▶ _Task statement_
Give the number of lines in the data that hold the word "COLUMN", and nothing else.

▶ _Data lines_
"""

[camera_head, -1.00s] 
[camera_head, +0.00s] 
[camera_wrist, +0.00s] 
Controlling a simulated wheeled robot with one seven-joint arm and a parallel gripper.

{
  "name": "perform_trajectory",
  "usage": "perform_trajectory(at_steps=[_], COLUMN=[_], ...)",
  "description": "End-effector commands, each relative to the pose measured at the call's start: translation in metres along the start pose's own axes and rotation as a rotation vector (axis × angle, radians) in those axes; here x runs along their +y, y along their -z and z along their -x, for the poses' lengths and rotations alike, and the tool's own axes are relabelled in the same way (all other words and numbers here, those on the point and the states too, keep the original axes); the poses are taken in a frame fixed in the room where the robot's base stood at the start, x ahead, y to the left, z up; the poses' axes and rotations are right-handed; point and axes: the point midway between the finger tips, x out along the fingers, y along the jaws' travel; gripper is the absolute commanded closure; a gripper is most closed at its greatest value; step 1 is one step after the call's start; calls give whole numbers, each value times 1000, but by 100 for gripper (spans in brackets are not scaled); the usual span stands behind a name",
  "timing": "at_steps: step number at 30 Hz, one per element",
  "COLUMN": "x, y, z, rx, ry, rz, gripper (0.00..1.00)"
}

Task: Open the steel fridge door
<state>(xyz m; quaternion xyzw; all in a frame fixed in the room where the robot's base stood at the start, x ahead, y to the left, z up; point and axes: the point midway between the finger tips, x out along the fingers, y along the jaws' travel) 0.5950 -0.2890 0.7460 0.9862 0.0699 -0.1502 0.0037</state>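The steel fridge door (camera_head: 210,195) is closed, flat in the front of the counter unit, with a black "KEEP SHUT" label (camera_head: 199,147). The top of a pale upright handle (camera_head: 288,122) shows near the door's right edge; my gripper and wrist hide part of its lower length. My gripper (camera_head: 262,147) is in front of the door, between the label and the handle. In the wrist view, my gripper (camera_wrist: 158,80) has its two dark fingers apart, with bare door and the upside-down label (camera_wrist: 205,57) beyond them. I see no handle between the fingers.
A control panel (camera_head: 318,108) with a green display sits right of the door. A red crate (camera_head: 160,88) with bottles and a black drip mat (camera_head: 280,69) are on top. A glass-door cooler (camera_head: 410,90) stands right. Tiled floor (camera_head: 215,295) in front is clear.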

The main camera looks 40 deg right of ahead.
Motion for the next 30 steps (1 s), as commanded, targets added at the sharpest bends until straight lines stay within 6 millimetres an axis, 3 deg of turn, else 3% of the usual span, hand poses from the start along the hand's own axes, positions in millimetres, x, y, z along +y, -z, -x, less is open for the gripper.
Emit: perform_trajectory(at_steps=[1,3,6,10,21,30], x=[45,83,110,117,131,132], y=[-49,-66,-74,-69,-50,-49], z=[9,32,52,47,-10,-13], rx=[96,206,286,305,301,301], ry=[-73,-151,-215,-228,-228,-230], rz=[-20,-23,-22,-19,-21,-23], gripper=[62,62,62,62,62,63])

"""

▶ _Reply to the task_
2